STATED PROBLEM: Find every line below that contains the word "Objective" and copy it out.

___ DATA ROWS ___

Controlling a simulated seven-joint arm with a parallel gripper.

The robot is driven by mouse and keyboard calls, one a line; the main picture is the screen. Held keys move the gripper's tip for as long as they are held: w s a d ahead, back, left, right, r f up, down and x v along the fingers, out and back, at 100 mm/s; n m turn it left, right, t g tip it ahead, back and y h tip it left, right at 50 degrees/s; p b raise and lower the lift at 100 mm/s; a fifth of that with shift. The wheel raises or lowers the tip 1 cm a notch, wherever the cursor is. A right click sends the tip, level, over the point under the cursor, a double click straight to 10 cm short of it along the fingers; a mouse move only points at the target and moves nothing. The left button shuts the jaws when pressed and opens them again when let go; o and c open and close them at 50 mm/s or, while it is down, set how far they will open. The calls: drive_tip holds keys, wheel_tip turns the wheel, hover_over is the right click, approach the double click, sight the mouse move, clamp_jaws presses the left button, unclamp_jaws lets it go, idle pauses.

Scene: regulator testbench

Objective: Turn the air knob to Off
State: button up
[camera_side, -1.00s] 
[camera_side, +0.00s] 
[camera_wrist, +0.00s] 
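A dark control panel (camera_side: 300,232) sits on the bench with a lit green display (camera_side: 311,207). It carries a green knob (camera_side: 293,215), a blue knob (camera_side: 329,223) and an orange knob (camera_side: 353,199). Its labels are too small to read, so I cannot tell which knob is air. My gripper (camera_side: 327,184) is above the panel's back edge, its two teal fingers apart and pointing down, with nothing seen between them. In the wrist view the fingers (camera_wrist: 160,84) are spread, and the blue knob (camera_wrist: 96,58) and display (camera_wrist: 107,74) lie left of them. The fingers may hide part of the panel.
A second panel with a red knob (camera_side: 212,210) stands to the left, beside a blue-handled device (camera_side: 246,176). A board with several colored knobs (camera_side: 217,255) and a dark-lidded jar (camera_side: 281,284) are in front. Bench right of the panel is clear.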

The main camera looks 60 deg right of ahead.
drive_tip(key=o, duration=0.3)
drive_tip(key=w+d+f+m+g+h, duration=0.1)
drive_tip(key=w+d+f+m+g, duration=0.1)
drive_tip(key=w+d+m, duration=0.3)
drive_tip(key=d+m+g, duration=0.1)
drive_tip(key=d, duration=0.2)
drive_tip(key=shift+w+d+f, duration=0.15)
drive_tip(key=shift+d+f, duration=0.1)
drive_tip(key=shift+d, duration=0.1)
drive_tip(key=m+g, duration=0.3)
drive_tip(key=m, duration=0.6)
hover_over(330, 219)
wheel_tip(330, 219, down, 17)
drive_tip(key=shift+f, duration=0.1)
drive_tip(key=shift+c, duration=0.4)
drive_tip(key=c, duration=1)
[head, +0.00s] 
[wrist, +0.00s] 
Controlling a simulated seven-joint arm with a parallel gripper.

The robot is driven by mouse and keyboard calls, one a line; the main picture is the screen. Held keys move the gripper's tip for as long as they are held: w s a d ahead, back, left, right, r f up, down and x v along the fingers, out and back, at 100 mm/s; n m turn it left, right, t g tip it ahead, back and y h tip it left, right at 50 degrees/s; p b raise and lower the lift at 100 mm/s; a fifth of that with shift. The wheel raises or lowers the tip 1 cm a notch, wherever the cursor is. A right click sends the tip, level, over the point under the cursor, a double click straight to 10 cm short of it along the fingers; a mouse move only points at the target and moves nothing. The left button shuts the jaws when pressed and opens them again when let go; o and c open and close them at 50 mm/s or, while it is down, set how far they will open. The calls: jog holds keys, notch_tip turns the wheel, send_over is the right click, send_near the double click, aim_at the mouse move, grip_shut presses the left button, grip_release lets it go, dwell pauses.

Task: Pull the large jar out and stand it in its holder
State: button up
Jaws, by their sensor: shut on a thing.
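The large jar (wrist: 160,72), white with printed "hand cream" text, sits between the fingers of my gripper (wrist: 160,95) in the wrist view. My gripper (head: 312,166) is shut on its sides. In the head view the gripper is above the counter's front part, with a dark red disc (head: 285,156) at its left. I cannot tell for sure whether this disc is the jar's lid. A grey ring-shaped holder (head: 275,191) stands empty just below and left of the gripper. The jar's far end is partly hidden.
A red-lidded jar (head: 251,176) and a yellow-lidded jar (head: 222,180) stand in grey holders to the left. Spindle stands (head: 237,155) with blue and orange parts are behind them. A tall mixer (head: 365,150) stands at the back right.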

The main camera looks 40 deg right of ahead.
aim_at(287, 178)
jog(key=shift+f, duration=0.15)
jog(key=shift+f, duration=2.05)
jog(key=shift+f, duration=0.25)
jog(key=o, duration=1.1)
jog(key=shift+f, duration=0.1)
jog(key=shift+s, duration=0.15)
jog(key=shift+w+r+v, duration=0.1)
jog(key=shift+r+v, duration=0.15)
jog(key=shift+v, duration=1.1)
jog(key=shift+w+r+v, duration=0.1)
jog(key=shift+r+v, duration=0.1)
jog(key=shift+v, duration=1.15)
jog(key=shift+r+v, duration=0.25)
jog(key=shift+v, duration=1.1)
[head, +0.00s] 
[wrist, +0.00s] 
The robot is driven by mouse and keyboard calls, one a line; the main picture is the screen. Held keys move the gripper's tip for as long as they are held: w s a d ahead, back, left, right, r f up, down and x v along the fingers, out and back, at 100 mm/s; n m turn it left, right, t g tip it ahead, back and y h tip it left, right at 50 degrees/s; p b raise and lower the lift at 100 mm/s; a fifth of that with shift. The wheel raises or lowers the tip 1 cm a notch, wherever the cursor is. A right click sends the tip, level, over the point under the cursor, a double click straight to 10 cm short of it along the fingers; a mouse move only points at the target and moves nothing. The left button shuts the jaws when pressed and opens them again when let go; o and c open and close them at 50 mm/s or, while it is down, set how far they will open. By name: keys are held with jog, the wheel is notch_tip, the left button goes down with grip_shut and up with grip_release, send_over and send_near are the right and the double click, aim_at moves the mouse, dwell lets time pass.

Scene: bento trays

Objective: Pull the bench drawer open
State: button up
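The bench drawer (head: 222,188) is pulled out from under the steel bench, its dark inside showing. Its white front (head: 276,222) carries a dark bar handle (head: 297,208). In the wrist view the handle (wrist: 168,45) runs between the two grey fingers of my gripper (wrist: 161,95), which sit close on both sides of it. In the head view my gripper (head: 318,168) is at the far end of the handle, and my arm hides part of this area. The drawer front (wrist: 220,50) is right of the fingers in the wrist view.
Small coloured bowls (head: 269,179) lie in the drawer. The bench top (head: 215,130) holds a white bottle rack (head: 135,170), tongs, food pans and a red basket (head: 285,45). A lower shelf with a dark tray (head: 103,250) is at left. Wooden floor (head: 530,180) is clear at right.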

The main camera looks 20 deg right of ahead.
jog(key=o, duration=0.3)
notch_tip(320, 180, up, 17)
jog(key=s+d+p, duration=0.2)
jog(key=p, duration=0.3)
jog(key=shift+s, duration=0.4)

___

WORKED SOLUTION:
Objective: Turn the air knob to Off
Objective: Pull the bench drawer open

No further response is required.